A liberação para privatizar a estatal, diz ele, “é urgente para que não se comprometa a decisão política de desestatização em função de atraso nos estudos necessários, evitando frustração de recursos fiscais em 2018 e de benefícios aos consumidores a partir de 2019”. O governo incluiu R$ 12,2 bilhões no Orçamento deste ano referentes a entrega do comando da estatal para a iniciativa privada.

Mas parlamentares ponderam que, se a MP for aprovada, mas o projeto de lei, rejeitado, o governo ainda sim ficaria livre para vender a estatal, mas num outro modelo que não envolvesse a descotização.

Para o deputado José Carlos Aleluia (DEM-BA), a burocracia governamental, “de forma desleal”, introduziu na medida a revogação. “Para os planos divulgados pelo governo, será preciso um projeto de lei de ‘descotização’, mas eles podem vender a parte [das subsidiárias] que não é de geração de energia”, pontuou. O argumento usado para revogar a restrição, argumentou o deputado, é inócuo: “A lei não proíbe que faça estudos, a lei proíbe que venda.”

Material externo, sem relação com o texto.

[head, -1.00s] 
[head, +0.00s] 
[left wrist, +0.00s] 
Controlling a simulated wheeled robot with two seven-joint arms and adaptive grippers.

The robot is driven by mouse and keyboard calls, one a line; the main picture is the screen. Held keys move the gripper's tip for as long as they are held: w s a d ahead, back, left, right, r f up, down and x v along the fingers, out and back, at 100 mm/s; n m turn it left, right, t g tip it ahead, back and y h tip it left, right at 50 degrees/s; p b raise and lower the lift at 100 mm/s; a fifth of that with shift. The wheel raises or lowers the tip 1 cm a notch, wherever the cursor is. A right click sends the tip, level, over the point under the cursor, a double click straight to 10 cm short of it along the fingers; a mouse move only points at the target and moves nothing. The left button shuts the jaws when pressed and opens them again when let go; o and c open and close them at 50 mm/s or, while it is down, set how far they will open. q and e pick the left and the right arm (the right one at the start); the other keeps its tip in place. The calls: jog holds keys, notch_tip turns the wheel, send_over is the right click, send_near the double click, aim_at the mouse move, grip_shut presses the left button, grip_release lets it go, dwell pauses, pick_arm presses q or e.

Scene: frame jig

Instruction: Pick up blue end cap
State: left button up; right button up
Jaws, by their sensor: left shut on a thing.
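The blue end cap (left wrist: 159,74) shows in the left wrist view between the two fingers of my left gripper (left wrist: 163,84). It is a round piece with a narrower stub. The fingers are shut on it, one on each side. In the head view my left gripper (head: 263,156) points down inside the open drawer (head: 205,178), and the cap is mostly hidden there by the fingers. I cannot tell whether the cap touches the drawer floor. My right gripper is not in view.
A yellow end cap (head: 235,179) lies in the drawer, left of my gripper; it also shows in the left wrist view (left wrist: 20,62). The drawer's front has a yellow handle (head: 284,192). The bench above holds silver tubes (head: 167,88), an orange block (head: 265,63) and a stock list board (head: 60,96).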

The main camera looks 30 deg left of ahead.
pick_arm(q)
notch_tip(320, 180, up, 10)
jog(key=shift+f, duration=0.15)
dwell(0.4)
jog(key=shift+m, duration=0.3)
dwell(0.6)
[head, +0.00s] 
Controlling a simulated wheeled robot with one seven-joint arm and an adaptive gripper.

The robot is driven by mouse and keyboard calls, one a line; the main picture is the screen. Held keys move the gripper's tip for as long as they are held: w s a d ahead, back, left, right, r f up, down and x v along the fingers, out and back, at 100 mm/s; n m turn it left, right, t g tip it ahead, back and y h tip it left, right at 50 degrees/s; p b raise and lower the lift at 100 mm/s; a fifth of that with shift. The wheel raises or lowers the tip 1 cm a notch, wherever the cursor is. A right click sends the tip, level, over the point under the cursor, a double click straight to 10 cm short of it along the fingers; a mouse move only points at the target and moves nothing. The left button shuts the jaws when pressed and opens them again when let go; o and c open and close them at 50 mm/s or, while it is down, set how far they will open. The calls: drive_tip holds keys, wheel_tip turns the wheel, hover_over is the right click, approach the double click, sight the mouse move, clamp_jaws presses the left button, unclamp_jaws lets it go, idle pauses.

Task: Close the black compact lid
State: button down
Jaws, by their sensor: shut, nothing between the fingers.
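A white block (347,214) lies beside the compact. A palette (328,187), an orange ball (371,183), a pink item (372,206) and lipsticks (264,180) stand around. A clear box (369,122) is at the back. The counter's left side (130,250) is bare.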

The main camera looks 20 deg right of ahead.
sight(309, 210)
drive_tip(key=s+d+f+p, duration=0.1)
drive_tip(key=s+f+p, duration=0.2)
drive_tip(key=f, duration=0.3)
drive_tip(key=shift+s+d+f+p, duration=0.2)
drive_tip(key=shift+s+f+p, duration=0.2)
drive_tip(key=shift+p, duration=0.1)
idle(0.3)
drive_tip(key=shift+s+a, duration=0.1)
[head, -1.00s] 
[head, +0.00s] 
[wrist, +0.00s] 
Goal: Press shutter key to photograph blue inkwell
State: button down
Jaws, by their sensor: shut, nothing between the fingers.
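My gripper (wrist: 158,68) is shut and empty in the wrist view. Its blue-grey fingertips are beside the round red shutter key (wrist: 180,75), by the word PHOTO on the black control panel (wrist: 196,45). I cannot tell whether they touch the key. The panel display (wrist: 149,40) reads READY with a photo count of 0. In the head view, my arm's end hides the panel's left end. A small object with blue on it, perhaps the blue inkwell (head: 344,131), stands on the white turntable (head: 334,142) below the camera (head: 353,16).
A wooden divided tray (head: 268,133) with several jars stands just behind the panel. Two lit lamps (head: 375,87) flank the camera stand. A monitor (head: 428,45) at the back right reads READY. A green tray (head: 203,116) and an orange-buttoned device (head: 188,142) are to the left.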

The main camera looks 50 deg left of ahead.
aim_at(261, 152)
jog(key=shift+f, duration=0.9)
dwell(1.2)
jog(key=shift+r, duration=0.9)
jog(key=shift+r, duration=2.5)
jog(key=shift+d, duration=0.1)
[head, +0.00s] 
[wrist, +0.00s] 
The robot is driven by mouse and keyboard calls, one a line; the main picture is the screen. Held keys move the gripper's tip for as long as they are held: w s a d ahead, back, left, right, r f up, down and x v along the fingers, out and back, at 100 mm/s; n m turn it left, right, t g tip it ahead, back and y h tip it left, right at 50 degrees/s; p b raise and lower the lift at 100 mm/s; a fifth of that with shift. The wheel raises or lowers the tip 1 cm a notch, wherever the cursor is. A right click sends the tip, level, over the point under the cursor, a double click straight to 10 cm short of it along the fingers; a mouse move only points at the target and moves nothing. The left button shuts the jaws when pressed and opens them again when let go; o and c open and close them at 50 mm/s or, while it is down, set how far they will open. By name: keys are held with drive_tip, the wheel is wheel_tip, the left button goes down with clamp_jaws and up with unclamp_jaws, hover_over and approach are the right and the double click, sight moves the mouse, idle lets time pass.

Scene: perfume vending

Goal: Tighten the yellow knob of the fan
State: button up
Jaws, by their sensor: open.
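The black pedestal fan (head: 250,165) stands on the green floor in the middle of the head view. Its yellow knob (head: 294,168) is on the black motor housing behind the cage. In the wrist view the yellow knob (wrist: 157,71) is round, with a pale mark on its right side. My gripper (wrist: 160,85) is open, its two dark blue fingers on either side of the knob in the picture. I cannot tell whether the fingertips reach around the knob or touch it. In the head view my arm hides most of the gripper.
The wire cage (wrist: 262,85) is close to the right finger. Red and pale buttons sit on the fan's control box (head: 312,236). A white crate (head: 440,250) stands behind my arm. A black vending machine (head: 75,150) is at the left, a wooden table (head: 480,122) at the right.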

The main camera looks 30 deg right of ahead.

Enquanto boa parte da resistência à venda da estatal deriva do temor dos políticos de perder ascendência sobre a Eletrobras, alguns creem que as indicações políticas para a diretoria da empresa podem continuar. “A influência política pode permanecer, mas será bem menor do que é hoje”, diz o consultor legislativo do Senado Israel Lacerda de Araújo.